Write each line out again exactly as written.

======

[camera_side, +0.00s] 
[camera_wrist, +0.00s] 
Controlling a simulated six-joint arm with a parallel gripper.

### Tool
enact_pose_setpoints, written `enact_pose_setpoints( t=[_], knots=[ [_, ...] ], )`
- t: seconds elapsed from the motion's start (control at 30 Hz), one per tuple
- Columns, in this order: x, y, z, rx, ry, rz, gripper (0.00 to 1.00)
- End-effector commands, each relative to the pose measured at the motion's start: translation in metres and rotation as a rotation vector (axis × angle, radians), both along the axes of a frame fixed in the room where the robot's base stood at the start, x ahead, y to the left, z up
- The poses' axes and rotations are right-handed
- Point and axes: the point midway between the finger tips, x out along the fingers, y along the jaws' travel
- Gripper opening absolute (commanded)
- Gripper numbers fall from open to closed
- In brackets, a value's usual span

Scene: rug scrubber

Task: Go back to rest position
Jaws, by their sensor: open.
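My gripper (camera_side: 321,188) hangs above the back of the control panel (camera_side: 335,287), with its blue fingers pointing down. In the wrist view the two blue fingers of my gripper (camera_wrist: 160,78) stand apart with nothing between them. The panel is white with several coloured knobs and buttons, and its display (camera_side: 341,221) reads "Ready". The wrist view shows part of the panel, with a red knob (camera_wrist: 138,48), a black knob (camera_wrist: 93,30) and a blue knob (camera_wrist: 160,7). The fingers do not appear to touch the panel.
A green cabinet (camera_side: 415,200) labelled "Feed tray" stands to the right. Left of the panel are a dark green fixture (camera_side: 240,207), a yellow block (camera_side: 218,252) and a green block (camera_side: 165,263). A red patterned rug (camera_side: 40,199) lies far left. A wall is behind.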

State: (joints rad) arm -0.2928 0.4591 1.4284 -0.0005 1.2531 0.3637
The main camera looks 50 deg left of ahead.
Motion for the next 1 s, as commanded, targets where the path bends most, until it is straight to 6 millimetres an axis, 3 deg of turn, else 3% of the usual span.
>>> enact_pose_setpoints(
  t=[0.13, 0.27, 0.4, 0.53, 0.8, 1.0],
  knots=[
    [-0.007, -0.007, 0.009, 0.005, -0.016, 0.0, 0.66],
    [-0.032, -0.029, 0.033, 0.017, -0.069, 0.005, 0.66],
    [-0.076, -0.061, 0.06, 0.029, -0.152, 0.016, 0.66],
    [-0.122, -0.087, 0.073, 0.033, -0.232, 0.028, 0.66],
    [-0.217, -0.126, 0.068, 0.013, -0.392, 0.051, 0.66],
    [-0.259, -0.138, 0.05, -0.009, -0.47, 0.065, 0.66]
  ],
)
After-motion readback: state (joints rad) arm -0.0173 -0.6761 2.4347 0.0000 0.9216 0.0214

======

> _Written response_
[camera_side, +0.00s] 
[camera_wrist, +0.00s] 
Controlling a simulated six-joint arm with a parallel gripper.

### Tool
enact_pose_setpoints, written `enact_pose_setpoints( t=[_], knots=[ [_, ...] ], )`
- t: seconds elapsed from the motion's start (control at 30 Hz), one per tuple
- Columns, in this order: x, y, z, rx, ry, rz, gripper (0.00 to 1.00)
- End-effector commands, each relative to the pose measured at the motion's start: translation in metres and rotation as a rotation vector (axis × angle, radians), both along the axes of a frame fixed in the room where the robot's base stood at the start, x ahead, y to the left, z up
- The poses' axes and rotations are right-handed
- Point and axes: the point midway between the finger tips, x out along the fingers, y along the jaws' travel
- Gripper opening absolute (commanded)
- Gripper numbers fall from open to closed
- In brackets, a value's usual span

Scene: rug scrubber

Task: Go back to rest position
Jaws, by their sensor: open.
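My gripper (camera_side: 321,188) hangs above the back of the control panel (camera_side: 335,287), with its blue fingers pointing down. In the wrist view the two blue fingers of my gripper (camera_wrist: 160,78) stand apart with nothing between them. The panel is white with several coloured knobs and buttons, and its display (camera_side: 341,221) reads "Ready". The wrist view shows part of the panel, with a red knob (camera_wrist: 138,48), a black knob (camera_wrist: 93,30) and a blue knob (camera_wrist: 160,7). The fingers do not appear to touch the panel.
A green cabinet (camera_side: 415,200) labelled "Feed tray" stands to the right. Left of the panel are a dark green fixture (camera_side: 240,207), a yellow block (camera_side: 218,252) and a green block (camera_side: 165,263). A red patterned rug (camera_side: 40,199) lies far left. A wall is behind.

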State: (joints rad) arm -0.2928 0.4591 1.4284 -0.0005 1.2531 0.3637
The main camera looks 50 deg left of ahead.
Motion for the next 1 s, as commanded, targets where the path bends most, until it is straight to 6 millimetres an axis, 3 deg of turn, else 3% of the usual span.
>>> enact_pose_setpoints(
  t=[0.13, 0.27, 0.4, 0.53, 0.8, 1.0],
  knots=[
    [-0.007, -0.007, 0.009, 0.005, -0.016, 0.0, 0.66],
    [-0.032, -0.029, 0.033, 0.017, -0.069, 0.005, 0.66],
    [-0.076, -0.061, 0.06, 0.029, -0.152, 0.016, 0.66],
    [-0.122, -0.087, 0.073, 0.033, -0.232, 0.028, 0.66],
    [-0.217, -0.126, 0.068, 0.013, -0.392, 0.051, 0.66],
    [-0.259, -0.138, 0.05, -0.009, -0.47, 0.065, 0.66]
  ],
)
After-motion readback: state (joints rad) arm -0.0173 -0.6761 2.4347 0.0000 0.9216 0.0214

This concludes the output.